SOURCE DATA —
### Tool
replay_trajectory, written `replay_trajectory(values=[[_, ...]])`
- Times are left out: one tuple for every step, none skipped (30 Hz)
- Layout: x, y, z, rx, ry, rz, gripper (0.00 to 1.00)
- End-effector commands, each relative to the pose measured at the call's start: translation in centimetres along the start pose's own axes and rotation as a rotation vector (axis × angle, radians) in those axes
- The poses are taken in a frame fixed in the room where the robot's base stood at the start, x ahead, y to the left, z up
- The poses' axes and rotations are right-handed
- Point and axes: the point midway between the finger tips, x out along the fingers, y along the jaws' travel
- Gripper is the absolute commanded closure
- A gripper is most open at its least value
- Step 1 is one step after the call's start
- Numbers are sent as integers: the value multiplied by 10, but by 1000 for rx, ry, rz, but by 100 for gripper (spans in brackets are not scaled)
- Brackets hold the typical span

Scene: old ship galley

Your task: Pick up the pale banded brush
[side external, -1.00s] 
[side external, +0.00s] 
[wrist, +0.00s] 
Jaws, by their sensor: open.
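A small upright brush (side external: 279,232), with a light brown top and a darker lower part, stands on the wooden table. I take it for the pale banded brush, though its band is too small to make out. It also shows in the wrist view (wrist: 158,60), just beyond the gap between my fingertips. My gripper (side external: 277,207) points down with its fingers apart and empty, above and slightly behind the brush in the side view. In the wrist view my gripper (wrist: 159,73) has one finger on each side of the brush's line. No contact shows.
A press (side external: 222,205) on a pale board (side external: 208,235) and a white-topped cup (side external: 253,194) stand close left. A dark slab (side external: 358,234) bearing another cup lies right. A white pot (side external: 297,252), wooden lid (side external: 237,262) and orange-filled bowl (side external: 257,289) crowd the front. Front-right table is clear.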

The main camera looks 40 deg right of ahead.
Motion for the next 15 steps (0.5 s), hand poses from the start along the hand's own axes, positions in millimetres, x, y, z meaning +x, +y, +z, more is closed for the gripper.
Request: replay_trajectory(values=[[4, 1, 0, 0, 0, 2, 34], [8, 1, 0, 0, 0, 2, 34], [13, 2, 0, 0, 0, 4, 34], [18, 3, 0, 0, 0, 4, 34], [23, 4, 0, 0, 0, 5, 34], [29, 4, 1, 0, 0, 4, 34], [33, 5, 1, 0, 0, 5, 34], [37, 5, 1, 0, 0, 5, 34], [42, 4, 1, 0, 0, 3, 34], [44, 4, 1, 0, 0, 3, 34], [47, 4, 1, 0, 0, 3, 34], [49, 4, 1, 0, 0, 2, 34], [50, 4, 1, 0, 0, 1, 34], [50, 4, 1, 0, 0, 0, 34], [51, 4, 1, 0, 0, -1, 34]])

EXERCISE TASK — Which lines include the word "axes"? List them all.

FINAL ANSWER —
- End-effector commands, each relative to the pose measured at the call's start: translation in centimetres along the start pose's own axes and rotation as a rotation vector (axis × angle, radians) in those axes
- The poses' axes and rotations are right-handed
- Point and axes: the point midway between the finger tips, x out along the fingers, y along the jaws' travel
Motion for the next 15 steps (0.5 s), hand poses from the start along the hand's own axes, positions in millimetres, x, y, z meaning +x, +y, +z, more is closed for the gripper.

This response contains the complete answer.